-- Begin Supplied records --
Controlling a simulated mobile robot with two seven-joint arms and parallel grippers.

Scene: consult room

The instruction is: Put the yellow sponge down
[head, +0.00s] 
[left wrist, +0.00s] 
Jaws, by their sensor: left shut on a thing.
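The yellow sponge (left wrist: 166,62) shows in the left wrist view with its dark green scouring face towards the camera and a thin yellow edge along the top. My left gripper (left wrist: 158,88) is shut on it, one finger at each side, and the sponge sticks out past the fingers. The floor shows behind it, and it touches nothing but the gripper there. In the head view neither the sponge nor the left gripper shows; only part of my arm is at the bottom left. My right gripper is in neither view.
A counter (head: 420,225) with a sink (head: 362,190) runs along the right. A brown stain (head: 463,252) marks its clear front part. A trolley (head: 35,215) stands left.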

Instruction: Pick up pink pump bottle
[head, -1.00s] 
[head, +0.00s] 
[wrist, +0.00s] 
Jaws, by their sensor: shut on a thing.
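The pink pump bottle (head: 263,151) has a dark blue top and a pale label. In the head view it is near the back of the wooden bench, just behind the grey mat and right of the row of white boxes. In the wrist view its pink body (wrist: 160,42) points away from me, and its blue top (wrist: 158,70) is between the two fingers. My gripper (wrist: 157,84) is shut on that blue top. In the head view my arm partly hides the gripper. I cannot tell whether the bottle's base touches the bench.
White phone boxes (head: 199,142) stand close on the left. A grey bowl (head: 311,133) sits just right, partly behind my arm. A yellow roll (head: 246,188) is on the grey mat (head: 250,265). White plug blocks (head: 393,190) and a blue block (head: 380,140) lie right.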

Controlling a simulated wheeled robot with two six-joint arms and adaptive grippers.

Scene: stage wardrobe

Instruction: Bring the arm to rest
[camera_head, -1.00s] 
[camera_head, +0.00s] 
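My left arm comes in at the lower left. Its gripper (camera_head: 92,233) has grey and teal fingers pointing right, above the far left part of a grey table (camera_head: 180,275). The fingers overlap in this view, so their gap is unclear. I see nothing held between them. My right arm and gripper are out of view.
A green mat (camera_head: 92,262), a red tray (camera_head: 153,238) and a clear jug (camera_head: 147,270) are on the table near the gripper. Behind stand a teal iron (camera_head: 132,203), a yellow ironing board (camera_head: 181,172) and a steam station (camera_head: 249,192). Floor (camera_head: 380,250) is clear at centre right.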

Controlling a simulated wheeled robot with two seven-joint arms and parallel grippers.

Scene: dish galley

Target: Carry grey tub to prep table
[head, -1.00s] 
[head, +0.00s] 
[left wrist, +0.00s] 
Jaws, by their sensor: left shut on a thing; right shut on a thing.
-- End Supplied records --
Check each line above for the word "wheeled" and copy the ones that have it.

Controlling a simulated wheeled robot with two six-joint arms and adaptive grippers.
Controlling a simulated wheeled robot with two seven-joint arms and parallel grippers.

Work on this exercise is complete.